Out shopping on Dumbarton Road in the Partick area of Scotland's biggest city, 26-year-old trainee lawyer Suzie Green said she and her peers planned to cast ballots for Keir Starmer's main opposition party.
"Labour really is the only option in Scotland if you want to see change," she told AFP.
May McCraw, 83, was also excited about the prospect of Labour returning to power in London after 14 years of Conservative rule dominated by austerity, Brexit and infighting.
"I've supported them all my days. It's just the way we were brought up," she said.
Labour ruled the roost in Scotland for decades on the back of strong support among working-class and industrial communities, particularly in the central belt that encompasses Glasgow and the capital Edinburgh.
That changed at the UK election in 2015 when the party was virtually wiped out north of the English border as support soared for the pro-separatist SNP. Scotland sent only one Labour MP to Westminster at the last nationwide vote in 2019.
But polls suggest the party could win scores of Scottish seats on July 4 as Labour rides a wave of antipathy towards Prime Minister Rishi Sunak's ruling Conservatives across the UK.
Feelings of disdain among the electorate towards the SNP after 17 years in charge of the devolved Scottish Parliament in Edinburgh is expected to boost Labour's vote share in Scotland.
SNP support slumps
With polls suggesting Labour could overtake the SNP as Scotland's largest party, Scottish Labour leader Anas Sarwar was in a bullish mood when AFP met him on a campaign stop in Midlothian, just outside Edinburgh.

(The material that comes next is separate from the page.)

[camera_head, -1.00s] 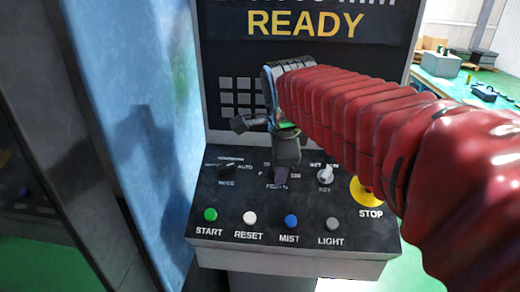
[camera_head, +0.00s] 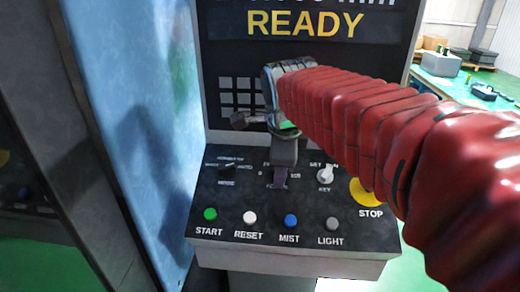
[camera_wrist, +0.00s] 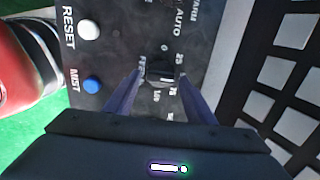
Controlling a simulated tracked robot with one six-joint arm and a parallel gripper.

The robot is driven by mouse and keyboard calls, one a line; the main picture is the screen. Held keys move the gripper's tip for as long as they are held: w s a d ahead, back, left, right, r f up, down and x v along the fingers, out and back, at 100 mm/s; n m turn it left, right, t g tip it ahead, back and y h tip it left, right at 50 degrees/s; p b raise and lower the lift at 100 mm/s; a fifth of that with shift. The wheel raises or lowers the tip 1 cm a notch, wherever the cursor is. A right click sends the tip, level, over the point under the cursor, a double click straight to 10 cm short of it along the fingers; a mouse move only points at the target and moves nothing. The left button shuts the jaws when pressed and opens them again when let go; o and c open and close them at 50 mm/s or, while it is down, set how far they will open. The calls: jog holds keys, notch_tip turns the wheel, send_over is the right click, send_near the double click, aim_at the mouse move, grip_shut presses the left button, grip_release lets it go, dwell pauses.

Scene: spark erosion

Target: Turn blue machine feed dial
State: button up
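The feed dial (camera_wrist: 160,78) is a small dark knob ringed by a printed scale on the black control panel (camera_head: 338,205). In the wrist view it lies between the two fingers of my gripper (camera_wrist: 163,80), and I cannot make out blue on it. The purplish fingers stand apart, one on each side, and I cannot tell whether either touches it. In the head view my gripper (camera_head: 280,180) points down at the panel's upper middle and hides the dial.
A mode knob (camera_head: 229,171) is to the left; a key switch (camera_head: 325,175) and yellow STOP button (camera_head: 364,191) are to the right. START (camera_head: 210,214), RESET (camera_head: 250,217), MIST (camera_head: 291,221) and LIGHT (camera_head: 332,224) buttons line the front. A keypad (camera_head: 236,90) and READY screen (camera_head: 302,24) rise behind.

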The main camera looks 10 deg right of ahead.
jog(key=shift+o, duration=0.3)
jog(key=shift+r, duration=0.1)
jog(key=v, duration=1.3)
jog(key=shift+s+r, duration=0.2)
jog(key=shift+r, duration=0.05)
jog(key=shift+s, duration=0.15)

"Every vote for Scottish Labour is a vote to make sure we get rid of the Tories, to put Scotland at the heart of a Labour government, and to deliver the change our country needs," he said.
Support for the SNP has slumped amid a finances scandal that saw Peter Murrell, the husband of Scotland's former leader Nicola Sturgeon, accused of embezzlement. Murrell is the party's former chief executive.
Sturgeon herself was arrested, but released without charge.
Current leader John Swinney only took charge last month following the resignation of Humza Yousaf after the collapse of the SNP's power-sharing deal with the Scottish Greens in Edinburgh.
Critics have also accused the SNP of neglecting key issues such as the cost-of-living crisis, education and health.
Billy Steele, a 55-year-old Glasgow cafe worker, said he intended to vote SNP because he wants Scotland to be independent. But he would be comfortable with Labour taking most of the six Glasgow seats from the SNP.
"I don't have a problem with it if it gives the SNP the kick up the bum they need to focus on day-to-day stuff," he said.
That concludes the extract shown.